The key, says Lipscomb, is to show the judges early on that you can ride consistently, get their attention, and keep turning up the intensity.

"The judges are looking for consistency, some big airs that are clean, and really technical runs. If they see you falling seven times in round one they’ll give you a lower score than they would if you were landing every trick all day long, building up and building up to crescendo where you give it everything you’ve got. They know what to look for, they’re pros like us and know what they’re doing."

Lipscomb is from Edmonton originally, and moved to Whistler out of high school to ride. He gets a lot of snow days every season because his season never really ends. When summer rolls around here, you could find Lipscomb coaching the New Zealand junior national team.

This summer he will concentrate more on his own training as he gets ready for next season. 2005 is a qualifier year for the 2006 Winter Olympics in Torino, Italy, and the 2005 World Championships of snowboarding will be held in Whistler in February.

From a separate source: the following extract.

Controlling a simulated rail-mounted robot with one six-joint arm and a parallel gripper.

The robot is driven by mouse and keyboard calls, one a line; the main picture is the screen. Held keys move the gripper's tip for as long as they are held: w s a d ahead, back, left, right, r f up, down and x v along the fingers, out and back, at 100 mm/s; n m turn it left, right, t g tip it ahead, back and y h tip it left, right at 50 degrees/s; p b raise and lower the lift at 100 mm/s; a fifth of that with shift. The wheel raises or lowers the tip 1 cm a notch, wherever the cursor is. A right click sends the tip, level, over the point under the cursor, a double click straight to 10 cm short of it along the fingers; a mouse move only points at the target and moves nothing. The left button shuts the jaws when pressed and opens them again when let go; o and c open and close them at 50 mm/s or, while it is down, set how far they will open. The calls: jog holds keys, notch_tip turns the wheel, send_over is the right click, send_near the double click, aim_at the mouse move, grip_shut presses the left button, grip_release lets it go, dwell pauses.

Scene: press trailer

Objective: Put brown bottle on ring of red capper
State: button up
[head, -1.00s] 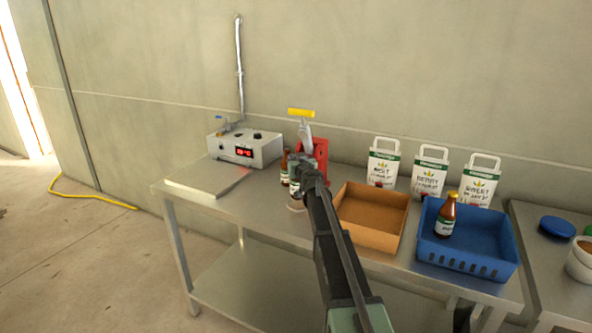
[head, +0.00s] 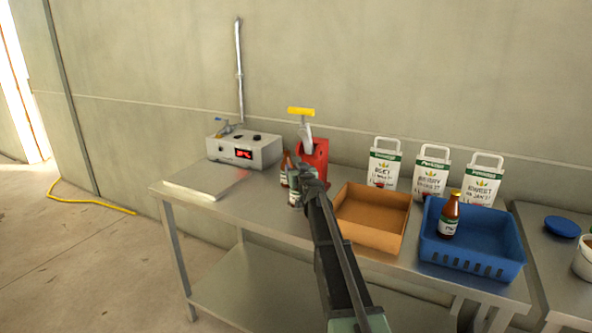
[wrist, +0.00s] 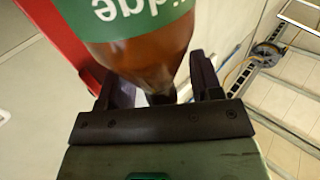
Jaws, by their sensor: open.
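The red capper (head: 318,157) stands at the back of the steel table, with a yellow-topped grey lever; its red edge shows at the wrist view's upper left (wrist: 68,30). A brown bottle (head: 285,168) with a pale label stands just left of the capper, beside my gripper (head: 303,172). A second labelled shape lies in front of it, partly hidden by my arm. In the wrist view a brown bottle (wrist: 150,55) with a green label has its narrow end between my open fingers (wrist: 162,88). The capper's ring is hidden.
A brown open box (head: 372,215) stands right of my arm. Beyond it a blue crate (head: 470,262) holds a yellow-capped brown bottle (head: 449,216). Several white handled cartons (head: 430,175) stand behind. A grey control box (head: 243,149) and flat plate (head: 205,180) are at the left.

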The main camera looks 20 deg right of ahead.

Getting the best training means getting out of Whistler for the month of May. Lipscomb says he is disappointed by Whistler-Blackcomb’s decision not to build a Superpipe on Whistler Mountain this spring after Blackcomb Mountain closes on April 25.

He has already planned to travel to Garmisch, Germany to train, paying for it out of his own pocket. He will be back in Whistler when the glacier reopens in June, and will head to the New Zealand for a fifth season this August and September.

For the third year in a row the World Cup season opens at Valle Nevado, Chile in early September, and Lipscomb plans to be there. The next World Cup takes place at an indoor pipe in Holland this October.